** start of RAW RECORDS **

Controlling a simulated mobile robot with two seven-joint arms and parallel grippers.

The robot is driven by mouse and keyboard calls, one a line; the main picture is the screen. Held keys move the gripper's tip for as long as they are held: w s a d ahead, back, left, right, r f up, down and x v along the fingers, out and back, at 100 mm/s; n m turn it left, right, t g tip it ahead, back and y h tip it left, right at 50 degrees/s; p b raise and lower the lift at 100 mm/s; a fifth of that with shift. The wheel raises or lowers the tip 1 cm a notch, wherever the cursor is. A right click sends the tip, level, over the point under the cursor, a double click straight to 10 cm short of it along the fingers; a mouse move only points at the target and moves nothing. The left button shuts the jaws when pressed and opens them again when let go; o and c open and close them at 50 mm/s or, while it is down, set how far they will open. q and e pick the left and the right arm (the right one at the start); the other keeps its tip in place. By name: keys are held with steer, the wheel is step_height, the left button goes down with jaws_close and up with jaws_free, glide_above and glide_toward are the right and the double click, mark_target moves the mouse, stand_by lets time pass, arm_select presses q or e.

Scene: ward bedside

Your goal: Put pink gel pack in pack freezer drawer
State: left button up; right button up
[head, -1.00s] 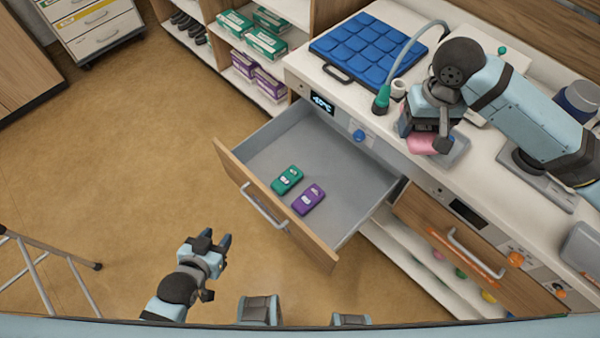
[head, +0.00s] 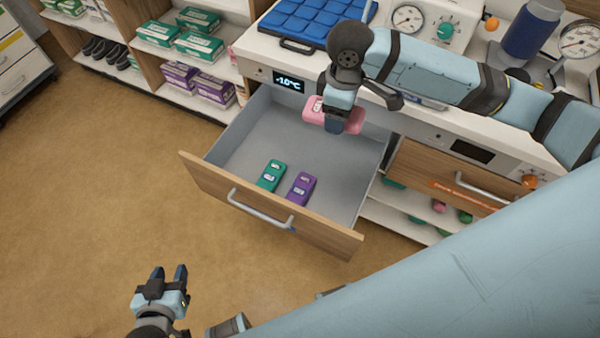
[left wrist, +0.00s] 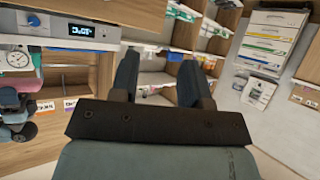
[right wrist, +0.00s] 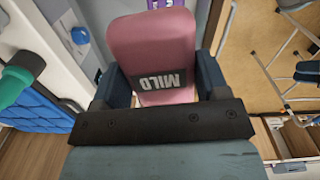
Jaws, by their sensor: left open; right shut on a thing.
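The pink gel pack (head: 346,117) is held by my right gripper (head: 335,118) above the back part of the open drawer. In the right wrist view the pack (right wrist: 155,50) sits between the two fingers, with the label "MILD" showing. The freezer drawer (head: 240,130) is pulled out below a "-10°C" display (head: 289,82). A green pack (head: 271,176) and a purple pack (head: 301,188) lie on its floor near the front. My left gripper (head: 168,278) is open and empty over the floor, in front of the drawer and apart from it.
A blue quilted pad (head: 310,18) lies on the counter left of my right arm. A second wooden drawer front (head: 440,175) is to the right. Shelves with green and purple boxes (head: 200,85) stand at left. The drawer's back and left floor is bare.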

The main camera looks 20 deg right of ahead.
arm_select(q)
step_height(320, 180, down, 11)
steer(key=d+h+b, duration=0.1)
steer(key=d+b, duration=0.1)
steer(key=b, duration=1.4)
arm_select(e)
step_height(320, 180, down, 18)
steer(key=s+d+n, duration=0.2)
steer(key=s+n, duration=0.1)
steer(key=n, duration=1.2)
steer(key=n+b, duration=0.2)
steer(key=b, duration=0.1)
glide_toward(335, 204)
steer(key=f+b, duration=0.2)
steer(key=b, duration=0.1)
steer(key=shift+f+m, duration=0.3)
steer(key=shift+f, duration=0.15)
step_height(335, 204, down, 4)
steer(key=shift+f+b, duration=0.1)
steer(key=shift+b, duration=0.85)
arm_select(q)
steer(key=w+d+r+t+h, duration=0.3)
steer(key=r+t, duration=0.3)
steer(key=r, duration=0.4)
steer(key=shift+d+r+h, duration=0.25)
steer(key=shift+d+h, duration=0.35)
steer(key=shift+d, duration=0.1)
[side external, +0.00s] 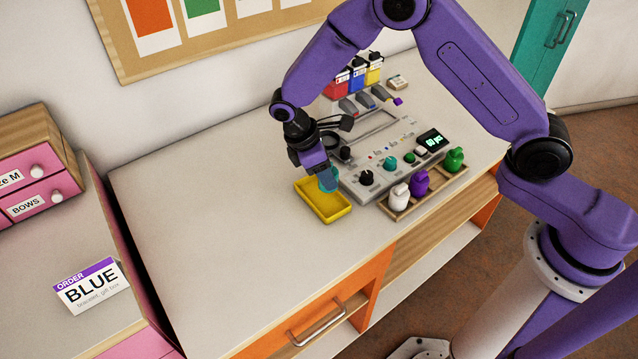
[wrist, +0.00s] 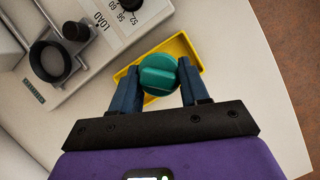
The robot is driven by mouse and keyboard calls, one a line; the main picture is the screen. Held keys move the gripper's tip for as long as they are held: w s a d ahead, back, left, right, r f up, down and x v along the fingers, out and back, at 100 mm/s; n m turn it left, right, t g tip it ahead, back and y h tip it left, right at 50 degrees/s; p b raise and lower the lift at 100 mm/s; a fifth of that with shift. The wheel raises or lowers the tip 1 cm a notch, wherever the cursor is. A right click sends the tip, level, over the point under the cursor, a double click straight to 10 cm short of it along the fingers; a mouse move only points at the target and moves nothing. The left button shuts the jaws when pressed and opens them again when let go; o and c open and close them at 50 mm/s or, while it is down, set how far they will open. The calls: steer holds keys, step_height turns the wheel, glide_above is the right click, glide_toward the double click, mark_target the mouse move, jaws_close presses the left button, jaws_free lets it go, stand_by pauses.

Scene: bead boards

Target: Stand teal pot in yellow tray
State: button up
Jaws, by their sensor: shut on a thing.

** end of RAW RECORDS **

| WHAT IS EXPECTED |
Give the number of lines containing the word "Scene". No other answer is needed.

| RESULT BELOW |
2